Exercise instructions: Every line in the data below from the one containing "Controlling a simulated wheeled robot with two" down to the one containing "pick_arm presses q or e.", both included, must be retyped exactly; no other line is to appear.

Given records:
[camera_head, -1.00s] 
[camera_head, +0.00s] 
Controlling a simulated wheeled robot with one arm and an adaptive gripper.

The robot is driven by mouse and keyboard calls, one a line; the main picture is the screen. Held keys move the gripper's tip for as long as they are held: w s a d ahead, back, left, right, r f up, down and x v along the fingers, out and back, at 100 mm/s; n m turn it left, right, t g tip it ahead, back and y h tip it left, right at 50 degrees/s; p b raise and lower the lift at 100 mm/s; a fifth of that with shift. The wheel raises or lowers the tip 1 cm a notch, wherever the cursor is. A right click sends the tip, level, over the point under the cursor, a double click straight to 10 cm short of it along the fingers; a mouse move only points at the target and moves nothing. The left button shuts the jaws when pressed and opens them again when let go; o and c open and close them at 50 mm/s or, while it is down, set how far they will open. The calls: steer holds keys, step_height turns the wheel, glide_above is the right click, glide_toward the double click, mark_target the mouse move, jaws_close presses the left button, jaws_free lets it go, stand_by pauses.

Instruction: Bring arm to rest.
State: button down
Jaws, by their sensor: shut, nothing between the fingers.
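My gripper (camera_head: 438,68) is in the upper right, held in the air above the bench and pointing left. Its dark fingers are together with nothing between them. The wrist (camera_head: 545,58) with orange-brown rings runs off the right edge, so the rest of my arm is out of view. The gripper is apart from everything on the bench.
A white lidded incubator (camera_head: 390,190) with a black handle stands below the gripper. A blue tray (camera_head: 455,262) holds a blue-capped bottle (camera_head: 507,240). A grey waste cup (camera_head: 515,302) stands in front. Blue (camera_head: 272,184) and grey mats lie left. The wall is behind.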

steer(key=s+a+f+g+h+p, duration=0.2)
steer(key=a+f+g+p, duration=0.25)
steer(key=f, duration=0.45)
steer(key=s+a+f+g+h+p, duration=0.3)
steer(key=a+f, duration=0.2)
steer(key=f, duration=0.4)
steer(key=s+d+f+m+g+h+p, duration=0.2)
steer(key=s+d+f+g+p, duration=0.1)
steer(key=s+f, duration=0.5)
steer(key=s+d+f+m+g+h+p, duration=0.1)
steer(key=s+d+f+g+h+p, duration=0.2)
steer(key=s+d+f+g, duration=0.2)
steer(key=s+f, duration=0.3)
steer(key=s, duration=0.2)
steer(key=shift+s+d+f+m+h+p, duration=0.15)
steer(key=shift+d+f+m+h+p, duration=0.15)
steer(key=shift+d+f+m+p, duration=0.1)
==
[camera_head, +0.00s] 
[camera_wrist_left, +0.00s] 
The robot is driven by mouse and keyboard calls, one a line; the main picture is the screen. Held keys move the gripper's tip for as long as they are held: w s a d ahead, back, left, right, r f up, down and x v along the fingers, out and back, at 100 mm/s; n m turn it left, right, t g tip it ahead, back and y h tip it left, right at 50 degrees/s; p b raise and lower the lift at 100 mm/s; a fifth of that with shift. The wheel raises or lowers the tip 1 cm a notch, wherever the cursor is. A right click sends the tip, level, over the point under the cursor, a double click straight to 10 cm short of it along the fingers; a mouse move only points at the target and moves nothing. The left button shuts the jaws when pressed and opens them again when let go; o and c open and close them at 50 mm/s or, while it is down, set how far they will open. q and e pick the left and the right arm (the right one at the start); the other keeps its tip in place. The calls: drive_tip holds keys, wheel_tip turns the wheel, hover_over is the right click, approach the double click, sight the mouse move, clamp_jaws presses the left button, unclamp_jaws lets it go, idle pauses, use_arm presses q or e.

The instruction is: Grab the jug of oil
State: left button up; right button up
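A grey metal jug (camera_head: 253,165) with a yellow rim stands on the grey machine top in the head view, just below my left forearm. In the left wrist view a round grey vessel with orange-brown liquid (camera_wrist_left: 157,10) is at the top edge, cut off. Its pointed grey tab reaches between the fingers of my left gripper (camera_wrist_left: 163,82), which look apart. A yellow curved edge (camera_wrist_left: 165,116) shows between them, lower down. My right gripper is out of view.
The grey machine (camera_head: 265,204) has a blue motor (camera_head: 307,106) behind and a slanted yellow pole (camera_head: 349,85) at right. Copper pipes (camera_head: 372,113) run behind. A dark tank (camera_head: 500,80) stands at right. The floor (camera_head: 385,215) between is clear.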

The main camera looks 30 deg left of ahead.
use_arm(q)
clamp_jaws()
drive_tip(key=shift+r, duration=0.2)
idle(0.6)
...
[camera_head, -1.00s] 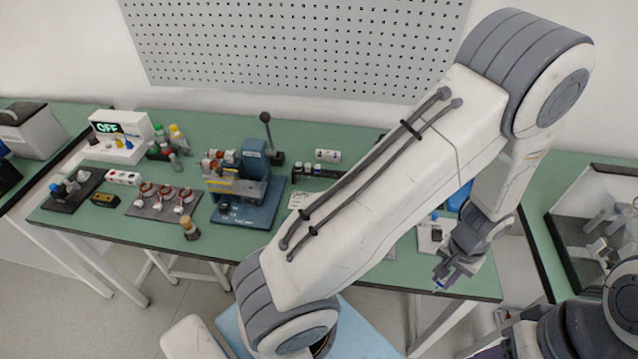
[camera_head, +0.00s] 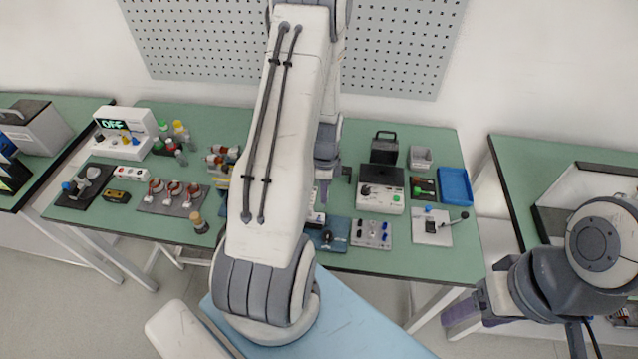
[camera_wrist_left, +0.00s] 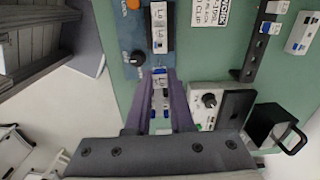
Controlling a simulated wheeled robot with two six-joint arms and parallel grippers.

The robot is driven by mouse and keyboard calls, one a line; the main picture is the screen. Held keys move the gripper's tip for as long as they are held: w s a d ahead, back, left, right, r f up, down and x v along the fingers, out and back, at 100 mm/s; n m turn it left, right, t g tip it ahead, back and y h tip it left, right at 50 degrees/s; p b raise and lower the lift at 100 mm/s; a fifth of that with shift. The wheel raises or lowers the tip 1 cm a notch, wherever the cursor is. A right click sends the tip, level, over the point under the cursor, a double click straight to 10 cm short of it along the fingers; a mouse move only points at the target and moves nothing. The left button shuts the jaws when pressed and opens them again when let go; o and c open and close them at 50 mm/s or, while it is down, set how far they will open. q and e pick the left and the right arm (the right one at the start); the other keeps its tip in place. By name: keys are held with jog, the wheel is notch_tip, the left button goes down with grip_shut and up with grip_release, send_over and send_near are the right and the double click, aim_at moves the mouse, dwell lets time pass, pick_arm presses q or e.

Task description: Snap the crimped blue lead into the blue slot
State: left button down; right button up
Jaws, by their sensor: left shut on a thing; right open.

Solution:
Controlling a simulated wheeled robot with two six-joint arms and parallel grippers.

The robot is driven by mouse and keyboard calls, one a line; the main picture is the screen. Held keys move the gripper's tip for as long as they are held: w s a d ahead, back, left, right, r f up, down and x v along the fingers, out and back, at 100 mm/s; n m turn it left, right, t g tip it ahead, back and y h tip it left, right at 50 degrees/s; p b raise and lower the lift at 100 mm/s; a fifth of that with shift. The wheel raises or lowers the tip 1 cm a notch, wherever the cursor is. A right click sends the tip, level, over the point under the cursor, a double click straight to 10 cm short of it along the fingers; a mouse move only points at the target and moves nothing. The left button shuts the jaws when pressed and opens them again when let go; o and c open and close them at 50 mm/s or, while it is down, set how far they will open. q and e pick the left and the right arm (the right one at the start); the other keeps its tip in place. By name: keys are held with jog, the wheel is notch_tip, the left button goes down with grip_shut and up with grip_release, send_over and send_near are the right and the double click, aim_at moves the mouse, dwell lets time pass, pick_arm presses q or e.

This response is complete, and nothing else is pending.